My plan for this is a script on the default-project, that will run via sudo, that will automatically check out from SVN, create the wiki’s database, and add the wiki to the Apache configuration automatically. It’ll set up the file permissions automatically for a shared-wiki, or a project wiki. Access to these wikis will be controlled via OpenStack projects, which are also posix groups. This gives each project a little flexibility too, as if they later decide they do need a VM for testing, they’ll be able to create it.
Want to help? Have an idea to make this better?
I’m still fairly early on in the process. I’ve built a lot of the infrastructure, and am mostly done with the OpenStackManager extension, but the infrastructure hasn’t launched, and things can still be easily changed. If you want to help, or have ideas on how this can be done better, I’d love to get some help. If you’d like to help with the operations portion of this, I’d love help with that too.
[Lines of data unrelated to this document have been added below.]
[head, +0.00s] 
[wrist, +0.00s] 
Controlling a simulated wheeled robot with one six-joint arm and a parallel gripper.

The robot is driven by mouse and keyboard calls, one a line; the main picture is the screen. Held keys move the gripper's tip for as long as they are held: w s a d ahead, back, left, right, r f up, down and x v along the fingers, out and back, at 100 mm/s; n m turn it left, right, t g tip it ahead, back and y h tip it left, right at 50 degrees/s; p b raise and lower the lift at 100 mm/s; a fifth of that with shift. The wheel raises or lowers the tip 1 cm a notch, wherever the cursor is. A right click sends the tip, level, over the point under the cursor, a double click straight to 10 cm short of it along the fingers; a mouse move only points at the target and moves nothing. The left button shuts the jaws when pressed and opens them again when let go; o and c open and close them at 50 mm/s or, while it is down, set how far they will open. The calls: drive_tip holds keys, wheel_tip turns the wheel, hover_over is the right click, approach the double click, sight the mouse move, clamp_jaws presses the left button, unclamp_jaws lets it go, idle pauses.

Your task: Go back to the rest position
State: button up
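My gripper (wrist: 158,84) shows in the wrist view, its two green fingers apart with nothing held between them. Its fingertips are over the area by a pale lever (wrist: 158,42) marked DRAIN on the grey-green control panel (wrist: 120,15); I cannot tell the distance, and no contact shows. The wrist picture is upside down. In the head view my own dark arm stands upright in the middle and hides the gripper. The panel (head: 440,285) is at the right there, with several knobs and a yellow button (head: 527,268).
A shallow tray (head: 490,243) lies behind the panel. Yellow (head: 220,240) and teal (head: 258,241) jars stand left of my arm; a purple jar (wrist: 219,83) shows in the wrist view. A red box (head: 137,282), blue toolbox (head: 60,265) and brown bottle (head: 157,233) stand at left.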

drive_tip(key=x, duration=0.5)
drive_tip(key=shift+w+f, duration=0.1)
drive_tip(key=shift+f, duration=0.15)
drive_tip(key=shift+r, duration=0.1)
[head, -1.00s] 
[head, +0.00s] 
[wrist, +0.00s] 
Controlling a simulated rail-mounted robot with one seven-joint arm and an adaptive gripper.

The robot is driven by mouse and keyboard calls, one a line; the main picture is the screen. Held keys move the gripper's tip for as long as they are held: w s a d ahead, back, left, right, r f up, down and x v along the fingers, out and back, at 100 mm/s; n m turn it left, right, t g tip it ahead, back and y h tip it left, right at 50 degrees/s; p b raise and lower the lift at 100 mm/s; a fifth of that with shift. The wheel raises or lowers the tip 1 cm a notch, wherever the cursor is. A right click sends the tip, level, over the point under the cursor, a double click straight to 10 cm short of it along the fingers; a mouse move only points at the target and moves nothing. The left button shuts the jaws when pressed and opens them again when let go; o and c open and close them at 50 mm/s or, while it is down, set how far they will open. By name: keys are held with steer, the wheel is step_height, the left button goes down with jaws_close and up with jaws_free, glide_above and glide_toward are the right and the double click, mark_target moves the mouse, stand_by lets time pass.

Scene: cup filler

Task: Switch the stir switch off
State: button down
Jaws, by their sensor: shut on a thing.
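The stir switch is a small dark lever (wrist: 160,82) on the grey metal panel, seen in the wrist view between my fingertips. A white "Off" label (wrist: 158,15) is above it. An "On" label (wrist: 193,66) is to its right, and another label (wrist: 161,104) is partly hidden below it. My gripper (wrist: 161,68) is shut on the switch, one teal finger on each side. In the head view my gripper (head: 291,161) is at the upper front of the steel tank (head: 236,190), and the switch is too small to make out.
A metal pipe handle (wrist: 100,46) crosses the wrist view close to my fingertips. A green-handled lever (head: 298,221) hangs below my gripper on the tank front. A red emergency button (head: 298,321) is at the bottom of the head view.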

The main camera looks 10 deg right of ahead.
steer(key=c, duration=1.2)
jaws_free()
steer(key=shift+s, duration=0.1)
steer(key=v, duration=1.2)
It’s a great learning experience, and I’m testing and developing this in the Tesla environment right now, so I can give out access fairly liberally. Even excluding the virtualization part of the infrastructure, we’ll be building a clone of our production environment mostly from scratch, which will be a great learning experience. It isn’t often you get to build something like this from scratch, so if you are interested let me know!
I’m hoping to have something that is at least ready for basic use by mid or late January. Full implementation of my above plan will likely take a few months though. With help I can probably get it fully ready much sooner.